### [WORK TO BE COMPLETED]
Collect every line of the records below that contains the word "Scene".

### [DATA TO PROCESS]
»»
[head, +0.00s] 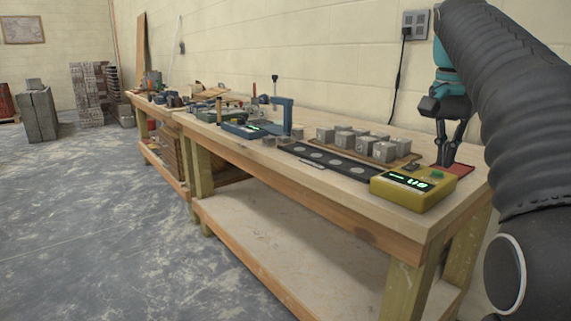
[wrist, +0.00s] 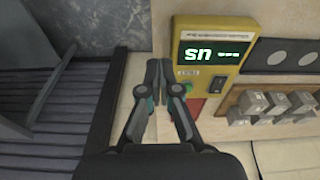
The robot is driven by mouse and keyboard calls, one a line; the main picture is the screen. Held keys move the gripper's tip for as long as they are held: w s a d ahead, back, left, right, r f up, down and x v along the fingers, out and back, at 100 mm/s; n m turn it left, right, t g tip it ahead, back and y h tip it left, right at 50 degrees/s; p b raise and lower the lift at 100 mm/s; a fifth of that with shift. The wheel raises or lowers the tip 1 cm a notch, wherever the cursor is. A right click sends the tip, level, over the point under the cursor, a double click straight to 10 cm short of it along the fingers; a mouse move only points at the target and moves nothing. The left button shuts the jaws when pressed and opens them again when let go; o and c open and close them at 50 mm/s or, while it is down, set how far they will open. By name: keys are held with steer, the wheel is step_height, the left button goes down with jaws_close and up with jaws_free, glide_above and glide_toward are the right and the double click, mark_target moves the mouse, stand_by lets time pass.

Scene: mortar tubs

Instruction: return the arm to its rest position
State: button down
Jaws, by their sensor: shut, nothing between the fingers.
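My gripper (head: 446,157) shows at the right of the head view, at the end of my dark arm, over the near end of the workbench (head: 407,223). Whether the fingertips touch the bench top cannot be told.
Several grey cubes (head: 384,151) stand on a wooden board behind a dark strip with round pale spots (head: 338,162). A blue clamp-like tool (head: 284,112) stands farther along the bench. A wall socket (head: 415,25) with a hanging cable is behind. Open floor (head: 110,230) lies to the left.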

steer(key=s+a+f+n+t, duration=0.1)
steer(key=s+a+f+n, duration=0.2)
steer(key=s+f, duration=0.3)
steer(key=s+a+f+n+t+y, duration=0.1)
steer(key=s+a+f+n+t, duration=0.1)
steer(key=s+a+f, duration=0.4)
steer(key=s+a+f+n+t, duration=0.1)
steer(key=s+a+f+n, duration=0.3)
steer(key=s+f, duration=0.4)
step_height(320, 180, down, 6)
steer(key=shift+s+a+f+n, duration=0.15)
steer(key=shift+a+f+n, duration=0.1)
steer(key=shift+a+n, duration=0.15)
««
»»
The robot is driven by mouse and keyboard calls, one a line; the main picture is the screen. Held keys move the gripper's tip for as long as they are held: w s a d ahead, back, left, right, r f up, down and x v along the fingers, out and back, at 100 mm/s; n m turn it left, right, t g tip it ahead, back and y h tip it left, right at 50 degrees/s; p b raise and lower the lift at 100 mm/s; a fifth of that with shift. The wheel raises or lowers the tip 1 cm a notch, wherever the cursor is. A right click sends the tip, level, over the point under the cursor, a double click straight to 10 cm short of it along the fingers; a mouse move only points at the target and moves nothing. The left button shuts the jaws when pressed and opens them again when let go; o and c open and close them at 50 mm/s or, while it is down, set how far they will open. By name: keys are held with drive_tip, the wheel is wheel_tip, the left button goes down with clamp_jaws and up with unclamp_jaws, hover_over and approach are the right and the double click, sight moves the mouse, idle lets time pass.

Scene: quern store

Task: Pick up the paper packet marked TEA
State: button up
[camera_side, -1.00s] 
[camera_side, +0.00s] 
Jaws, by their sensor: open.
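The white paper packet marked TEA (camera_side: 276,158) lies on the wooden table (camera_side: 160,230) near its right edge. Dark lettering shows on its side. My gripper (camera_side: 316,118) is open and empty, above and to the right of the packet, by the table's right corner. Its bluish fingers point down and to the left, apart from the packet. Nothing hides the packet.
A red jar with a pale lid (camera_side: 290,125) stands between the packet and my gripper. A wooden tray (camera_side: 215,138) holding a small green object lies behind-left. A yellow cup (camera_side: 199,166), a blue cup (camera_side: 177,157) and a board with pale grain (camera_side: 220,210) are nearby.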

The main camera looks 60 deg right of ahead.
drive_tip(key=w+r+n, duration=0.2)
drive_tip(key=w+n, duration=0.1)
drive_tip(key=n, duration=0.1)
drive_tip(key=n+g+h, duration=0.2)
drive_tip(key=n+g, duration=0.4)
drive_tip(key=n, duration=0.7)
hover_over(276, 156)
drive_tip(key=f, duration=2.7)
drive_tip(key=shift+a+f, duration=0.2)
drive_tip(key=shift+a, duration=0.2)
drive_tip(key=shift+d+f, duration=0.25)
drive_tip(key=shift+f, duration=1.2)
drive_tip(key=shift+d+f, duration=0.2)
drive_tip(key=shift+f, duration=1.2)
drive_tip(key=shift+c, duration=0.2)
««
### [EXERCISE RESPONSE]
Scene: mortar tubs
Scene: quern store

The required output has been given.